Pearson ELT were considering ways to develop institutional English placement tests, and wanted to gain a better understanding of which product features were most important to their customers. Pearson ELT had already conducted qualitative research to gain a broad understanding of the needs of English Language teachers and students in this area. However, they wanted further research to help them develop an evidence-based business case and design a product with a more concrete set of features and price plans.

Our approach and methodology
  • We conducted a conjoint analysis e-survey with English Language teachers in Pearson ELT’s key international territories. The survey script was developed with input from Pearson ELT, which aimed to show the underlying factors on which English Language teachers base their decisions when choosing a placement test. A thorough analysis of these results then enabled us to determine which of these factors were most important to potential users of a placement test service.
  • Shift Learning also provided and ran a market simulator for this project, informed by the conjoint part of the project. This allowed us to ‘test out’ potential placement tests and price plans against Pearson ELT’s competitors, and to estimate how changing certain features of a potential product would affect customer choice share. This enabled Pearson ELT to see how different versions of a placement test product would compare to their key competitors.
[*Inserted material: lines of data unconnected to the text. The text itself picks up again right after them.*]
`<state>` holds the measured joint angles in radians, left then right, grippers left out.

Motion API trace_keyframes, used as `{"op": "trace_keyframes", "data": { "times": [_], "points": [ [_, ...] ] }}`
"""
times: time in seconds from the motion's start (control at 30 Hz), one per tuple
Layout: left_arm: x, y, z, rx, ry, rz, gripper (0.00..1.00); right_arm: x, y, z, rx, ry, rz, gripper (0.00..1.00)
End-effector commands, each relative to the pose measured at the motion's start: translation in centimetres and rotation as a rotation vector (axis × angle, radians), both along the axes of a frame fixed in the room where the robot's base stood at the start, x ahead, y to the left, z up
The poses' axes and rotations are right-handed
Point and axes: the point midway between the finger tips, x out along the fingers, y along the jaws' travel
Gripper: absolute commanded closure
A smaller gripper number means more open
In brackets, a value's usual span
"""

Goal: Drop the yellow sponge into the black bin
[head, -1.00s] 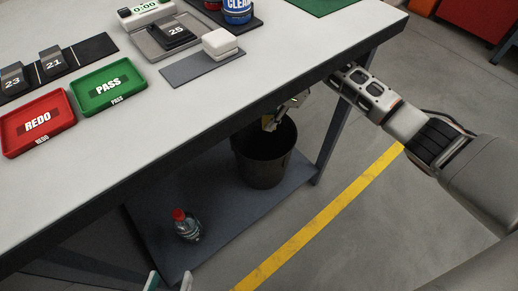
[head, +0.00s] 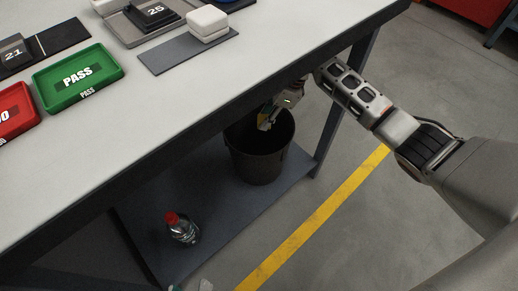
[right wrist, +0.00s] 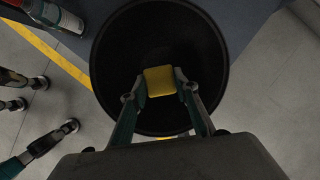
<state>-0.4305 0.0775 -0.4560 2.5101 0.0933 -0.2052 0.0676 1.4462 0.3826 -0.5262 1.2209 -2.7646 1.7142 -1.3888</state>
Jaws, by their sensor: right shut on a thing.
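The yellow sponge (right wrist: 159,80) is held between the fingertips of my right gripper (right wrist: 160,86) in the right wrist view. That gripper is shut on it, over the round opening of the black bin (right wrist: 112,45). In the head view, the black bin (head: 257,166) stands upright on the lower shelf.
A red-capped bottle (head: 183,229) stands on the lower shelf (head: 225,215), left of the bin. The table top (head: 150,110) overhangs the shelf. On it are a green PASS tray (head: 77,78), a red tray (head: 14,112) and a white block (head: 207,22). A table leg (head: 334,115) stands right of the bin.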

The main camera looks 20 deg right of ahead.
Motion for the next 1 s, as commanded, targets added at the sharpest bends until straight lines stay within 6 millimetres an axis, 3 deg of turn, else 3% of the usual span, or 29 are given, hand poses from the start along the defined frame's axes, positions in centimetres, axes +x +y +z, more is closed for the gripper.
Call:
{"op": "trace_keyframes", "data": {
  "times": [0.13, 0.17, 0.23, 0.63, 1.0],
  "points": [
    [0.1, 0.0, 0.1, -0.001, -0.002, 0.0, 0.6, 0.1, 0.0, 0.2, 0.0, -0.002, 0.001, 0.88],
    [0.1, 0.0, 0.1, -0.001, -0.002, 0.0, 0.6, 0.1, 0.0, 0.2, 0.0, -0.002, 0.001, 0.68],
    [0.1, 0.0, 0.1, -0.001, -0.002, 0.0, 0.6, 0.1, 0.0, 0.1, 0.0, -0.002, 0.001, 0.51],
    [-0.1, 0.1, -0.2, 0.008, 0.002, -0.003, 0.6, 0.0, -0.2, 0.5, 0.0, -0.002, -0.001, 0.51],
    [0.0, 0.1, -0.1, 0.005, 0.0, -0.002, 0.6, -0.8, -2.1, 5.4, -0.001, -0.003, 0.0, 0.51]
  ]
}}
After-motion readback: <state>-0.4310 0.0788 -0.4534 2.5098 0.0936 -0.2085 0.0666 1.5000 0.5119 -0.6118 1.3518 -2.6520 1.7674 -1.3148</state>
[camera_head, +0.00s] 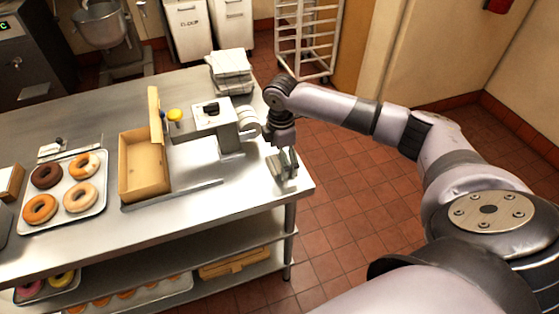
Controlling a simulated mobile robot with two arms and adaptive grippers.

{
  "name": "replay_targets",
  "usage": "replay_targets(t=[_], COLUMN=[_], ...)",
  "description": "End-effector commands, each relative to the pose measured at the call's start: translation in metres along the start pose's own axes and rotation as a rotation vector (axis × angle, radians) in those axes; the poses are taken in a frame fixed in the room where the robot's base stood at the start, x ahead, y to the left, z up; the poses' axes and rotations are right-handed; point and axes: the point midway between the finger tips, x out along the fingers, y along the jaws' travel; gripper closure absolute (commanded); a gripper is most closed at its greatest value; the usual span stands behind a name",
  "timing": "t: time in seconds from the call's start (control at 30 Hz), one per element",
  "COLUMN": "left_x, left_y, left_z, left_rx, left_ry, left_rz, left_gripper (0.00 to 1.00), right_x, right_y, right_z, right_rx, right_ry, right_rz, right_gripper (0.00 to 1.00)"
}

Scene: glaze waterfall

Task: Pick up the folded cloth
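A stack of folded whitish cloths (230,66) lies at the far right corner of the steel table, with darker stripes showing on it. My right arm comes in from the right. Its gripper (284,166) points down at the table's right end, nearer to me than the cloths and well apart from them. The gripper is small and seen at an angle, so its finger opening is unclear. No cloth shows at it. My left gripper is not in view.
A grey machine (210,118) with a yellow knob stands between the gripper and an open cardboard box (143,165). A tray (91,210) of donuts is at left. The steel table (215,205) has bare room in front. A rack (306,35) stands behind.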

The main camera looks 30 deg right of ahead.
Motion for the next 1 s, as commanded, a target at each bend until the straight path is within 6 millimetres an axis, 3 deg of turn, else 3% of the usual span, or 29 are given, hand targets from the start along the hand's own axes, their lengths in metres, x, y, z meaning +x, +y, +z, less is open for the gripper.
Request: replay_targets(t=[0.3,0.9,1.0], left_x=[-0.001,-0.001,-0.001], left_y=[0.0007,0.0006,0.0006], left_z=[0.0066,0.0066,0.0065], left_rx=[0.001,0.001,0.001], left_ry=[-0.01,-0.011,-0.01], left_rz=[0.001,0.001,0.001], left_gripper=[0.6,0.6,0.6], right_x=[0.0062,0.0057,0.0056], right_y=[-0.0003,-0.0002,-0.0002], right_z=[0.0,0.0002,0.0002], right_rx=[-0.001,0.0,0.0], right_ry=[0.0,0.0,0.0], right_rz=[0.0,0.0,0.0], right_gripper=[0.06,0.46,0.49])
Delivering results and value to our client
  • The conjoint analysis and market simulator allowed us to predict which product features were likely to be most valued by users of placement tests, and to create a product model and price plan that would be competitive in the ELT market.
  • Our conjoint analysis of key product features such as price, product format and method access, enabled Pearson ELT to see which features were most valuable to potential users, while the market simulator helped them to predict how varying product features would affect the likelihood of English Language teachers buying their product.
  • Final deliverables included a full report and the custom-designed market simulator, which meant that Pearson ELT could further experiment with new product models and competitor comparisons after the research was completed.